- **Task directions**
Note each line where "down" appears, and copy it.

Manipulation episode records
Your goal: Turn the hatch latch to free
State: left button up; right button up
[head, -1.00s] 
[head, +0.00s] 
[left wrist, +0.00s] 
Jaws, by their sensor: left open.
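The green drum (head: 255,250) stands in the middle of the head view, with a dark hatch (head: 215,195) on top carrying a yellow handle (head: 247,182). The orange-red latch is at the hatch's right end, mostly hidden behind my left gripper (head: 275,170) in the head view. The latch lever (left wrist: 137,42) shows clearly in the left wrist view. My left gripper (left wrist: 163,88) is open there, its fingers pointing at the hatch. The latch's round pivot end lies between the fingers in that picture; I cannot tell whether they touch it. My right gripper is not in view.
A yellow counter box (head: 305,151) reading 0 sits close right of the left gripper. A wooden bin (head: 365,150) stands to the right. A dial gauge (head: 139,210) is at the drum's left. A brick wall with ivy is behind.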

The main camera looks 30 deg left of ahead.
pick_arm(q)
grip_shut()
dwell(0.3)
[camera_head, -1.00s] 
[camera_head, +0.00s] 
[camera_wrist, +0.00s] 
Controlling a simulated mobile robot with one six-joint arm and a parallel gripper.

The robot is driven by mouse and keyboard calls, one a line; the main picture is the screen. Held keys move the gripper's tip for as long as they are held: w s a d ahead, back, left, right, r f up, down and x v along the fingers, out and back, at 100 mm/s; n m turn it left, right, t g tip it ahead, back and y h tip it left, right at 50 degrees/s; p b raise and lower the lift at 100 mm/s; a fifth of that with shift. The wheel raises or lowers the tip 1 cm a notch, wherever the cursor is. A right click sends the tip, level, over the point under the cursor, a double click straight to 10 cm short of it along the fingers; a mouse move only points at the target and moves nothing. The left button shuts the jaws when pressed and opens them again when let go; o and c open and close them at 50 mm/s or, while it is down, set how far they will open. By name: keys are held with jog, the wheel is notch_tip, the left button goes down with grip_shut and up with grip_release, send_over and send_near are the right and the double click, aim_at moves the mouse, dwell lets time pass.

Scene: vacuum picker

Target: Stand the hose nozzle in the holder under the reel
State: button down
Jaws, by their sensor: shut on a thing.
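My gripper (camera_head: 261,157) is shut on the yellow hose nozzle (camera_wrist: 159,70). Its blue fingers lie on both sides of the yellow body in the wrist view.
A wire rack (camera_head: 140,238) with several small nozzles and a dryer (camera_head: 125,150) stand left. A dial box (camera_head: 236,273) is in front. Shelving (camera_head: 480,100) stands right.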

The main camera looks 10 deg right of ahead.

- **Completed task**
The robot is driven by mouse and keyboard calls, one a line; the main picture is the screen. Held keys move the gripper's tip for as long as they are held: w s a d ahead, back, left, right, r f up, down and x v along the fingers, out and back, at 100 mm/s; n m turn it left, right, t g tip it ahead, back and y h tip it left, right at 50 degrees/s; p b raise and lower the lift at 100 mm/s; a fifth of that with shift. The wheel raises or lowers the tip 1 cm a notch, wherever the cursor is. A right click sends the tip, level, over the point under the cursor, a double click straight to 10 cm short of it along the fingers; a mouse move only points at the target and moves nothing. The left button shuts the jaws when pressed and opens them again when let go; o and c open and close them at 50 mm/s or, while it is down, set how far they will open. By name: keys are held with jog, the wheel is notch_tip, the left button goes down with grip_shut and up with grip_release, send_over and send_near are the right and the double click, aim_at moves the mouse, dwell lets time pass.
State: button down

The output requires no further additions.